欧州委、グリーン・ディール産業計画の規制緩和策のネットゼロ産業法案を発表
(EU)
ブリュッセル発
2023年03月20日
欧州委員会は3月16日、グリーン・ディール産業計画(2023年2月3日記事参照)の一環として、温室効果ガス(GHG)排出ネットゼロ実現に貢献する技術(ネットゼロ技術)のEU域内での生産能力拡大を支援するネットゼロ産業規則案を発表した(プレスリリース)。この規則案は、ネットゼロ技術の生産拠点に関する規制枠組みを簡略化し、投資環境を改善することで、「戦略的ネットゼロ技術」について、2030年までにEU域内で年間に必要な分の40%を域内で生産することをベンチマーク(努力目標)とする。世界のネットゼロ産業の市場規模は2030年までに現状の3倍に拡大し、年間約6,000億ユーロに成長すると見込まれており、米国がインフレ削減法などによって同産業への投資呼び込みを加速させている中で、EUも同産業の成長を域内経済に取り込みたい考えだ。エネルギーの安全保障の観点から、エネルギー関連技術であるネットゼロ技術の域内生産を強化する狙いもある。規則案は今後、EU理事会(閣僚理事会)と欧州議会で審議される。
規則案で戦略的ネットゼロ技術として指定を受けるのは、太陽光・熱発電、陸上・洋上風力発電、バッテリー・蓄電技術、ヒートポンプ・地熱発電、水素製造用の電解槽・燃料電池、持続可能なバイオガス・バイオメタン、二酸化炭素(CO2)回収・貯留(CCS)、グリッド技術。EU加盟国間で指定の是非が割れていた小型モジュール炉などの原子力発電は、戦略的ネットゼロ技術の指定には含まれず、一段階下の区分の「ネットゼロ技術」に指定するにとどまった。
規則案はネットゼロ技術に関する行政手続きの軽減策として、各加盟国で単一窓口での行政手続き対応を可能にするワン・ストップ・ショップを導入。ネットゼロ技術の完成製品や部品、生産で主に使用される機械の生産拠点の許認可プロセスの審査期限について、年間製造能力に応じて12カ月以内あるいは18カ月以内に短縮する。また、加盟国は戦略的ネットゼロ技術の生産拠点に関して、所定の基準を満たす場合には「戦略的ネットゼロ事業」に認定することが求められ、この場合、優先すべき公共の利益にかなうとして、9カ月あるいは12カ月以内に許認可の判断をしなければならない。

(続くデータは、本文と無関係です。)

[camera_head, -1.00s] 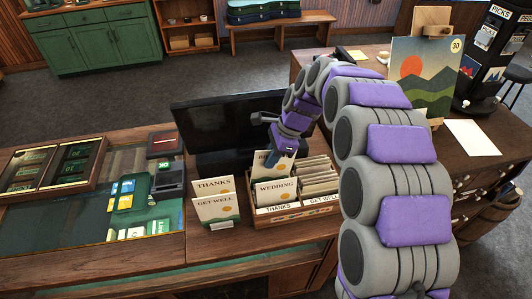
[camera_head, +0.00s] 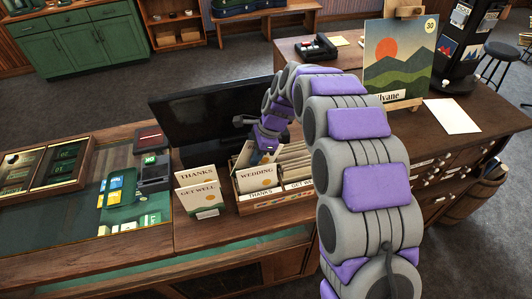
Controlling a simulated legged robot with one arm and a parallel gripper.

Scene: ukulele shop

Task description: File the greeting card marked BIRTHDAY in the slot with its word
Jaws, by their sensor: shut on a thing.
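My gripper (camera_head: 264,153) is at the back left of the wooden card box (camera_head: 242,208), its tips partly hidden. It is shut on a pale card (camera_head: 244,155), which stands tilted behind the WEDDING card (camera_head: 257,177); its word cannot be read now. The WEDDING card stands upright at the front left of the box. Rows of cards (camera_head: 294,160) fill the box's right side. The box's front labels read THANKS (camera_head: 260,196) and GET WELL (camera_head: 299,186); other slot labels are hidden or too small to read.
A THANKS card (camera_head: 196,175) and a GET WELL card (camera_head: 199,195) stand in a holder left of the box. A dark monitor (camera_head: 205,123) stands close behind. A card reader (camera_head: 154,172) and glass display (camera_head: 62,205) lie further left.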

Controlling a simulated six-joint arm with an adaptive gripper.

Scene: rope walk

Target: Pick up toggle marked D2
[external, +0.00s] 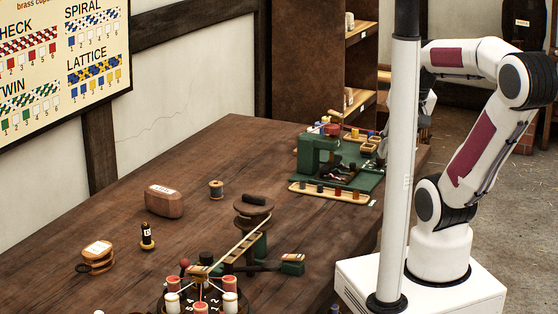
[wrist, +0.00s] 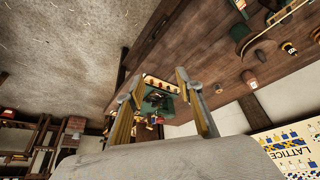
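No mark reading D2 is legible in either view, so I cannot tell which piece is that toggle. In the wrist view the fixture (wrist: 152,103) and the rack (wrist: 162,84) show small between my fingers. My gripper (wrist: 160,80) is open, with nothing visible between its fingertips. In the external view it is mostly hidden behind the pale post, near the far right end of the table.
The pale post (external: 400,170) stands in front of my arm. On the wooden table (external: 115,215) are a brown block (external: 164,201), a spool (external: 216,189), a small black-and-yellow piece (external: 147,236) and a round stand with red and white bobbins (external: 201,306). The table's left part is fairly clear.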

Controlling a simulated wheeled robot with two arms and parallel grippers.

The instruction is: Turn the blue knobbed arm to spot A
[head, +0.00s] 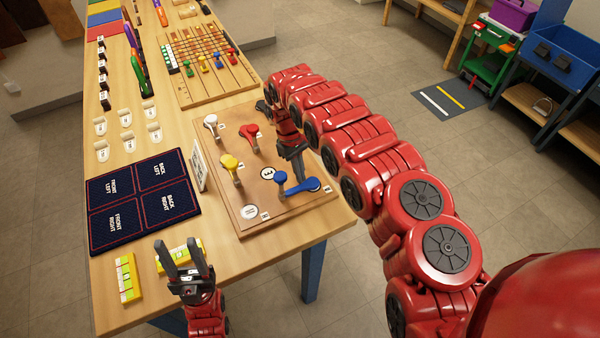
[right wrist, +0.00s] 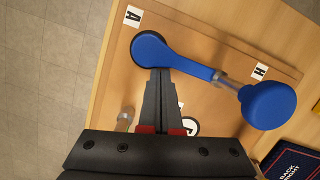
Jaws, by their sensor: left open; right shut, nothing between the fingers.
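The blue knobbed arm (head: 309,184) lies at the near right corner of the brown board (head: 290,212). In the right wrist view its broad round end (right wrist: 152,47) is beside the label A (right wrist: 133,15). Its raised blue knob (right wrist: 268,105) on a metal stem is near the label H (right wrist: 260,71). My right gripper (head: 302,177) is shut and empty, its tips against or just beside the arm near the round end; contact cannot be told. It also shows in the right wrist view (right wrist: 158,72). My left gripper (head: 182,248) is open and empty above the table's near end.
White (head: 210,121), red (head: 249,131) and yellow (head: 229,161) knobbed arms stand on the same board. A dark mat (head: 137,200) lies to the left, and a yellow-green block (head: 127,278) near the front. A slotted peg board (head: 205,65) lies beyond.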

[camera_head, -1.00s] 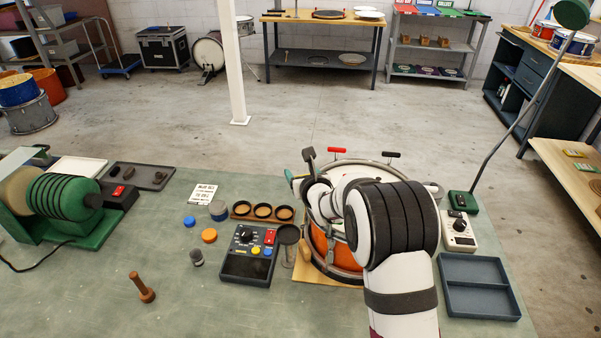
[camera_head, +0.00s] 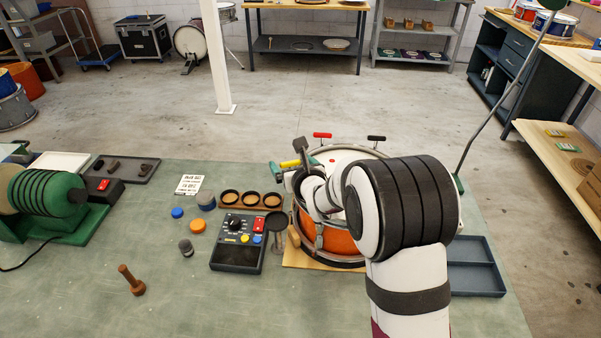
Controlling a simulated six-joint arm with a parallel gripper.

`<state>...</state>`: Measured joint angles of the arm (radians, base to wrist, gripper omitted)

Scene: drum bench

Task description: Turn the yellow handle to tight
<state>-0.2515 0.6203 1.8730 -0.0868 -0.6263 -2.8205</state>
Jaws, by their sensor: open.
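An orange drum (camera_head: 342,241) with a white head and metal hoop stands on a wooden board. The yellow handle (camera_head: 289,164) shows as a short bar at the drum's left rim, close to my gripper (camera_head: 292,160). My gripper is open, with its dark fingers around or beside the yellow handle; I cannot tell whether they touch it. My arm hides the right part of the drum and part of the rim. A red handle (camera_head: 322,135) and a black handle (camera_head: 376,139) stand on the far rim.
A control box (camera_head: 237,257) with coloured buttons and a dark round-topped stand (camera_head: 275,222) are close left of the drum. A row of round cups (camera_head: 251,199) lies behind the box. A blue tray (camera_head: 476,280) is at right. The front-left bench is mostly clear.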

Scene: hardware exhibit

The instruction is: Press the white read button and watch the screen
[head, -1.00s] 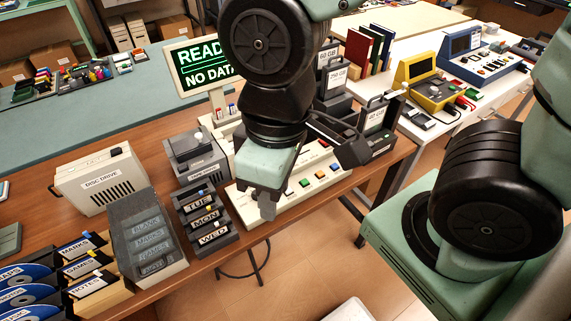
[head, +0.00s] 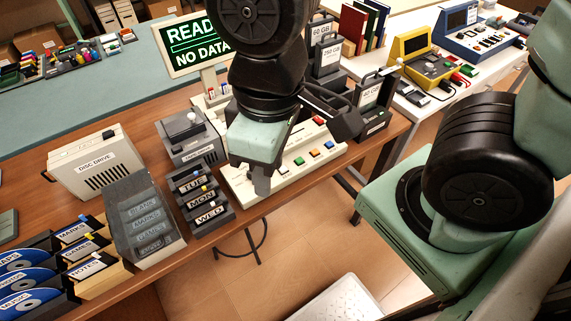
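The cream console (head: 292,172) stands at the front edge of the wooden table. Its orange (head: 299,161), green (head: 314,153) and blue (head: 328,145) buttons are in a row, with a red one (head: 319,121) behind them. The screen (head: 195,45) stands behind the console and shows "READ", cut off by my arm, and "NO DATA" in light letters. My gripper (head: 261,186) points down over the console's front left. Whether its fingers are open, or touch anything, is unclear.
Left of the console are a rack of TUE, MON and WED cartridges (head: 203,201), a grey device (head: 190,138) and a disc drive (head: 92,163). Upright drive cases (head: 372,108) stand behind its right side.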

さらに、規則案にはネットゼロ技術の調達先多角化に向けた規定も含まれる。ネットゼロ技術に関する公共調達の契約先の選定基準で「持続可能性およびレジリエンスへの貢献」という項目を導入。レジリエンスへの貢献については、ネットゼロ技術の域内供給の65%以上が「同一の供給源」から供給されている場合、原則として公共調達を実施する政府は、選定でこの点を15%から30%の割合で勘案しなければならない。消費者向けにネットゼロ技術の完成製品の購入奨励策を実施する場合も、この点を加味しなければならない。規定には域外国からの供給を対象にするとの具体的な文言はないものの、規則案の解説部分で太陽光パネルの域内供給の90%以上が中国に依存している点などを例示していることから、特定の域外国への供給依存に対する危機感があるとみられる。
このほか、規則案には、2030年までに域内におけるCO2の圧入能力を年間5,000万トンにするとの目標も設定しており、域内の石油・ガスの生産事業者は生産量に応じた目標への貢献が義務付けられる。